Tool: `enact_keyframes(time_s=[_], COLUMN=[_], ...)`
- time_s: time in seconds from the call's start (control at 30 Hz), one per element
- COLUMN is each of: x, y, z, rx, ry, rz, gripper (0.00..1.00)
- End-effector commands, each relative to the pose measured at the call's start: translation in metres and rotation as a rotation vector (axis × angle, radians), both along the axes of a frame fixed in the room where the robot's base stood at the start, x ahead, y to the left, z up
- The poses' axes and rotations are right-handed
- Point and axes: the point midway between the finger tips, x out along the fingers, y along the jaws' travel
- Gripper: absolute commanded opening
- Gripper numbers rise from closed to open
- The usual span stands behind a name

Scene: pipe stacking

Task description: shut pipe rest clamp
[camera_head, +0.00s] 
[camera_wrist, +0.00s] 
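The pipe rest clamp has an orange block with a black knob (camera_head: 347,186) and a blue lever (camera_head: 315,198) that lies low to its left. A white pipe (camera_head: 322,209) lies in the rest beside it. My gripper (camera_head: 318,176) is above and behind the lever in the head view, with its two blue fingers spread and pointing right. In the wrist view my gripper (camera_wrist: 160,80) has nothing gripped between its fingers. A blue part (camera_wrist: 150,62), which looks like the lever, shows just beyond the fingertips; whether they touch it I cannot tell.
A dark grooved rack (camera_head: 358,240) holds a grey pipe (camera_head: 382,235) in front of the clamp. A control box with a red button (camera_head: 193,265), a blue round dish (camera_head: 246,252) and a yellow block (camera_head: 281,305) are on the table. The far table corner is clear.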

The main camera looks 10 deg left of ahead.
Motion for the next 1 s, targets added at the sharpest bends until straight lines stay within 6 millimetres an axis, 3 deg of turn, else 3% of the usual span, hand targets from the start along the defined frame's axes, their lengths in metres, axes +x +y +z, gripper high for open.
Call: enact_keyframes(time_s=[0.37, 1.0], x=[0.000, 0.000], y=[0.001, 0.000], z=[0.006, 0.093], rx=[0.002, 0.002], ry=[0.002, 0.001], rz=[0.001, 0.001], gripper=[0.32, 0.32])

______

WHAT YOU WILL DO :: Search the preceding listing for "each" and extract every line where it is found.

TASK SOLUTION ::
- COLUMN is each of: x, y, z, rx, ry, rz, gripper (0.00..1.00)
- End-effector commands, each relative to the pose measured at the call's start: translation in metres and rotation as a rotation vector (axis × angle, radians), both along the axes of a frame fixed in the room where the robot's base stood at the start, x ahead, y to the left, z up

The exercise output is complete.